Since F is a field, deg f(x) = deg g(x) + 1, so deg g(x) = deg f(x) -1 = n+1-1 = n
So by induction g(x) has at most n roots.
If b is a root of f(x), then
0 = f(b) = g(b)(b-a)
since g(b), b-a \in F and F has no zero divisors => b=a or g(b) = 0
So roots of f(x) = roots of g(x) U {b}
=> f(x) has at most n+1 distinct roots.
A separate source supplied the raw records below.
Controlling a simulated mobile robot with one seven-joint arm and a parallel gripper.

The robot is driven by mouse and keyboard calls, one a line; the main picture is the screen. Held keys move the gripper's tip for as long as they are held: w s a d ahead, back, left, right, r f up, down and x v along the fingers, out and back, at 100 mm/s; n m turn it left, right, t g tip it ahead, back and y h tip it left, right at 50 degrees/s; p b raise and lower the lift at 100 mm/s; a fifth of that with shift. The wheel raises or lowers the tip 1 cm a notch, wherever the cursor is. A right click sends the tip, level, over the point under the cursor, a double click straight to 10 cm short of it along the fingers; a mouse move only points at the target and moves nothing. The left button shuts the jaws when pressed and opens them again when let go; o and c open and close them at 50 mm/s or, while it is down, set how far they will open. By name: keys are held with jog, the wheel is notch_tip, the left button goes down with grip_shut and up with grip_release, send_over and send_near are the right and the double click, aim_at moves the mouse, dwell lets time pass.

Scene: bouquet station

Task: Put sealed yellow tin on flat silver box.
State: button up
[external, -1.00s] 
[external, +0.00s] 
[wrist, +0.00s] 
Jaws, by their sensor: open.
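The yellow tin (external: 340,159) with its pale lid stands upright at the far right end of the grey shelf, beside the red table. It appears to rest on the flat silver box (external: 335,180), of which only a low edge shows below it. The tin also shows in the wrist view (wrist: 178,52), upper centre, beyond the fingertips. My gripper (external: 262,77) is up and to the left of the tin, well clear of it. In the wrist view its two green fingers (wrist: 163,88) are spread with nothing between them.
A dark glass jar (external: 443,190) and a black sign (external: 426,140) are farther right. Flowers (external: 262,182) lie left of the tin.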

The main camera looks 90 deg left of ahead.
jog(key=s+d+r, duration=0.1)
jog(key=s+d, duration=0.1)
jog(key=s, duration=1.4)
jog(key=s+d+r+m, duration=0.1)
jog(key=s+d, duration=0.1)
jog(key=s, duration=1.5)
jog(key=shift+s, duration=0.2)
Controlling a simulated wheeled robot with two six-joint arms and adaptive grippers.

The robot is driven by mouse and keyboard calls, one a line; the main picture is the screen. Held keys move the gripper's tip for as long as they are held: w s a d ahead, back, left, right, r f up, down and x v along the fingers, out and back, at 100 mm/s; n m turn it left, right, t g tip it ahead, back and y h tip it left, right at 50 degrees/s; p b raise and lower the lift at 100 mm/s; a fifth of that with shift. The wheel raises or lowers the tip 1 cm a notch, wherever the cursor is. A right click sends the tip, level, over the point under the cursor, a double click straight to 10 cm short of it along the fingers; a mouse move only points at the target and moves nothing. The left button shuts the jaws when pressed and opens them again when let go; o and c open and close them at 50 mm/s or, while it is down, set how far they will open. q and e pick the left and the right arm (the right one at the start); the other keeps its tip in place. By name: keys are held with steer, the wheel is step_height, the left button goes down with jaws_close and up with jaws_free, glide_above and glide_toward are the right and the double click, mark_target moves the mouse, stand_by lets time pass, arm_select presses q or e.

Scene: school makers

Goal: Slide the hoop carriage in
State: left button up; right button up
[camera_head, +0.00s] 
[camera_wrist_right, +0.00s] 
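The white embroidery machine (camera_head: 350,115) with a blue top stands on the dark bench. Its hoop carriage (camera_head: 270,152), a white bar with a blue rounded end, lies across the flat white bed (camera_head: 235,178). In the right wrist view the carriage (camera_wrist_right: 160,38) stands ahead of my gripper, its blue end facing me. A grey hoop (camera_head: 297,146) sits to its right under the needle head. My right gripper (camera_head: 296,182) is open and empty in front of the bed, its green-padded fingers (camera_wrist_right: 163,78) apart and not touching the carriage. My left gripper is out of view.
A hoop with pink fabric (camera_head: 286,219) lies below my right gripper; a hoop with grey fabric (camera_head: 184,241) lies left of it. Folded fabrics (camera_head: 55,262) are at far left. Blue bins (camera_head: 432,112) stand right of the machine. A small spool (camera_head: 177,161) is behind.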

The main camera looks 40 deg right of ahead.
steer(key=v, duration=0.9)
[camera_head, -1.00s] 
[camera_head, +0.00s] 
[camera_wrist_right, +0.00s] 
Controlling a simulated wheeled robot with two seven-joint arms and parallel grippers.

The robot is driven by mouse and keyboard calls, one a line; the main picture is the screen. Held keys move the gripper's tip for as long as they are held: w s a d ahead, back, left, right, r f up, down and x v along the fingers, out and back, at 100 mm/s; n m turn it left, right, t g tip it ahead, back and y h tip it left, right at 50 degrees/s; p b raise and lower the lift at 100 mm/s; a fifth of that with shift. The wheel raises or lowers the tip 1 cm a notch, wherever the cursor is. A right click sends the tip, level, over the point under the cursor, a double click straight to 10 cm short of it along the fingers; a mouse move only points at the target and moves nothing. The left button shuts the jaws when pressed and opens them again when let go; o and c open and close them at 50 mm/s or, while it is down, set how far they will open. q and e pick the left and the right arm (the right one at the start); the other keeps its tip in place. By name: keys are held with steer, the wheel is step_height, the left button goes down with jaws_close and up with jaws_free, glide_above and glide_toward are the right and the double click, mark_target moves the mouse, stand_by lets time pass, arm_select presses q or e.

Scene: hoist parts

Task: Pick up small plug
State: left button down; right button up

Done.
Def: If F is a field a polynomial f(x) \in F[x] is irreducible if
1) f(x) is not a constant
2) f(x) = g(x)h(x)
with g(x), h(x) \in F[x]
then g(x) or h(x) is a constant
Example: f(x) = mx + b with m != 0, then f(x) is irreducible.
Prop: If f(x) has degree 2 or 3 then f(x) is irreducible IFF it has no root.
Proof: If f(x) = g(x)h(x) with neither g(x) nor h(x) a constant, then
2 or 3 = deg f(x) = deg g(x) + deg h(x)
since deg f(x), deg g(x) > d or 0?
so deg g(x) = 1 or deg h(x) = 1 or both
but a degree one polynomial mx+b has root -b/m.
So if f(x) can be factored it has a root.
On the other hand if f(x) has a root \alpha then x-\alpha divides f(x) so f(x) is not irreducible.